Thursday, September 18, 2008

LA Times review for THE FRIENDLY HOUR

Women of the plains gather

"Many plays -- certainly mine -- are like blank checks. The actors and directors put their own signatures on them." Thornton Wilder's comment is both disingenuous and true, and the same artful simplicity that marks "Our Town" also infuses the Road Theatre Company’s "The Friendly Hour." Imagine "The View" meets Laura Ingalls Wilder: Tom Jacobson's all-female elegy to life in rural South Dakota is based on the actual minutes of a woman's club that met from 1934 through 2007.

Half a dozen dirt-poor Depression newlyweds, led by freethinking Dorcas Briggle (Ann Noble) and flinty Effie Voss (Kate Mines), decide to meet monthly for games, discussion and tasty lunches. Jacobson doesn't so much narrate as eavesdrop on these women as they pass through familiar milestones of everyday life: pregnancy, marriage, aging, disappointment. Events are small-scale here, so what registers most vividly in Mark Bringelson's intimate and tender production is time itself -- mortality, the seasons, being part of nature's cycle. Over and over, the club wonders about God and the eternal, meanwhile skinning skunks for a quarter or suffering from hemorrhoids.

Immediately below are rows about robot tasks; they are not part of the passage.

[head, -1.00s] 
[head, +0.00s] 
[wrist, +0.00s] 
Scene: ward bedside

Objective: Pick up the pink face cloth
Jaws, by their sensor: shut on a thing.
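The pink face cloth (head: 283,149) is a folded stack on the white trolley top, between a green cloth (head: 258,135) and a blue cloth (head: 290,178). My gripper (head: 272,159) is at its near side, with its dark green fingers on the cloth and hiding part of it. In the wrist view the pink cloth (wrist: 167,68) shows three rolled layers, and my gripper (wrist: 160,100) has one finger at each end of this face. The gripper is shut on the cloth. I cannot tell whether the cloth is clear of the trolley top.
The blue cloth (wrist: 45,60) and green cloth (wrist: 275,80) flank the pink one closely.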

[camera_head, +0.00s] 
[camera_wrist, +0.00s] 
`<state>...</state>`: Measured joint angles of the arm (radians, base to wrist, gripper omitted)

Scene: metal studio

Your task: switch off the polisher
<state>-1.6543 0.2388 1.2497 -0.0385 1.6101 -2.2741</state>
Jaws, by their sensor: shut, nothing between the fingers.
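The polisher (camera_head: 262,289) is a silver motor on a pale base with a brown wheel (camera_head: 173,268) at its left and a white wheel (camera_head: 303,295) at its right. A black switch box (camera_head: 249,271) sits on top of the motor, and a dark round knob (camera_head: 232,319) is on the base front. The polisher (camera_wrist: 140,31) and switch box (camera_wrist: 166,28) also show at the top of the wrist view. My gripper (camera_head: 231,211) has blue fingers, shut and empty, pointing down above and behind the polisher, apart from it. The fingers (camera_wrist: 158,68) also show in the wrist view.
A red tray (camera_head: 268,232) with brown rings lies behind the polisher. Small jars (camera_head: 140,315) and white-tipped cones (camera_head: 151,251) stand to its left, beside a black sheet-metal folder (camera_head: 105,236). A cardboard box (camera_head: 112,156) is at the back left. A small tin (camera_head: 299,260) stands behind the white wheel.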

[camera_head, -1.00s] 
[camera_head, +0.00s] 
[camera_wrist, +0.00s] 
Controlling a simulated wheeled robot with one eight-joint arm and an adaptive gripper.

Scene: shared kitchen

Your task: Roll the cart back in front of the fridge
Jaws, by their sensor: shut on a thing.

What might feel prosaic -- and yes, I found myself drifting now and again -- is enhanced by design and performance. Desma Murphy's "unfinished" wood-beamed set is graceful and durable, much like the women it shelters (although it doesn't evoke the harshly beautiful landscape that dominates their lives). The fine ensemble resists the urge to comment on their characters, and, as a God-fearing conservative, Mines gives a standout performance. Her Effie was so credible, I was dying to ask what she thought of Sarah Palin.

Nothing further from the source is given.